In a Rolling Stone interview this past summer, Bill McKibben, head of 350.org and related tar sands protests, called for investors to dump holdings in oil, gas, and coal companies as a means to fight climate change. McKibben’s call for this divestment mirrors similar action during the latter 20th century against South Africa’s Apartheid government via its state issued bonds and corporate backers.
Now, divestment of fossil fuel company stocks is again being spear-headed by major universities, cities, religious groups, and individuals. In total, over 210 university campuses now host divestment groups — and the number continues to grow. Even major cities have pitched in with the mayor of Seattle ordering the city trust to dump fossil fuel company holdings.
Spurring this large and growing divestment movement are two numbers: 565 gigatons and 2,795 gigatons. 565 gigatons represents the amount of carbon we can dump into our atmosphere without pushing human caused global warming above the catastrophic level of 2 degrees Celsius. 2,795 gigatons is the total amount of carbon that would end up in the atmosphere if fossil fuel companies managed to sell all the oil, coal, and natural gas on their books. Carbon pollution they are doing their best to foist upon a world increasingly damaged by an angry climate.
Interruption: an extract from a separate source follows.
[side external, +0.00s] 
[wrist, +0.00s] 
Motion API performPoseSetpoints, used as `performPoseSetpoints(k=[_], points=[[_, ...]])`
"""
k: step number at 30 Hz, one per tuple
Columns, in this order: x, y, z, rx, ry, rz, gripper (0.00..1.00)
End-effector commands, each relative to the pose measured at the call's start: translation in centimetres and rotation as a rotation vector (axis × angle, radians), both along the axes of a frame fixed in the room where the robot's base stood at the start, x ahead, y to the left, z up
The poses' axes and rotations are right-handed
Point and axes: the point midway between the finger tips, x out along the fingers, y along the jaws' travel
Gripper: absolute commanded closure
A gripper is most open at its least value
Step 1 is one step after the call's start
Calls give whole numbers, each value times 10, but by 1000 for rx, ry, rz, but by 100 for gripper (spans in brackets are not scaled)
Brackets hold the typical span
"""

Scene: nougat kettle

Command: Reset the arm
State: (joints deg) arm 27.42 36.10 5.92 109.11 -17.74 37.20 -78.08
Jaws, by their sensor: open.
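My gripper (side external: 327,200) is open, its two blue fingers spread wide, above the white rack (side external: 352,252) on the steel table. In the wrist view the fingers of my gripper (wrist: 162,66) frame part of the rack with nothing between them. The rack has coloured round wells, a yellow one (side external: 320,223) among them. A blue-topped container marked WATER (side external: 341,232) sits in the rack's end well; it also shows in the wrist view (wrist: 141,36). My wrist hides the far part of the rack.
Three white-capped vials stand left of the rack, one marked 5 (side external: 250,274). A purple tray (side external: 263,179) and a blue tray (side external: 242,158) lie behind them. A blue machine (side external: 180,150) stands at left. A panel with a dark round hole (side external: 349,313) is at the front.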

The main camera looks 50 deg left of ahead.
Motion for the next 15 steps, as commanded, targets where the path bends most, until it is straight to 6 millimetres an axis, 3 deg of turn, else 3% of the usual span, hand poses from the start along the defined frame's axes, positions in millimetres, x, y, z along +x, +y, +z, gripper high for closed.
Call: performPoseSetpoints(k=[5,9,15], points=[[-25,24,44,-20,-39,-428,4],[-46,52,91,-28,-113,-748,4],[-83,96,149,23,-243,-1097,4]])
Making matters worse is the fact that fossil fuel companies are increasing the amount of carbon we pump into the atmosphere at a break-neck rate. Last year alone, 34 gigatons were dumped into Earth’s already riled climate. At the current rate of emission, enough carbon will be emitted to pre-set a 2 degree increase by 2029. But since emission rates continue to increase, that date will likely be closer to 2025. And since the world’s policy-makers are failing to act, divestment activists are attempting to pull the rug out from under fossil fuel industries by denying them public funds via the world’s investment markets.
Now anyone — an individual, an investment firm, any institution or municipality with a trust or an endowment — can take part in the campaign to reclaim a healthy climate by pulling investment funds out of fossil fuel industries. And, so far, the response has been massive — far more rapid than the response to Apartheid. Let’s hope that these direct actions on the part of responsible individuals begins to roll back the tide of increasing fossil fuel exploitation and carbon emission. For my part, I hope you express your right to divest as well.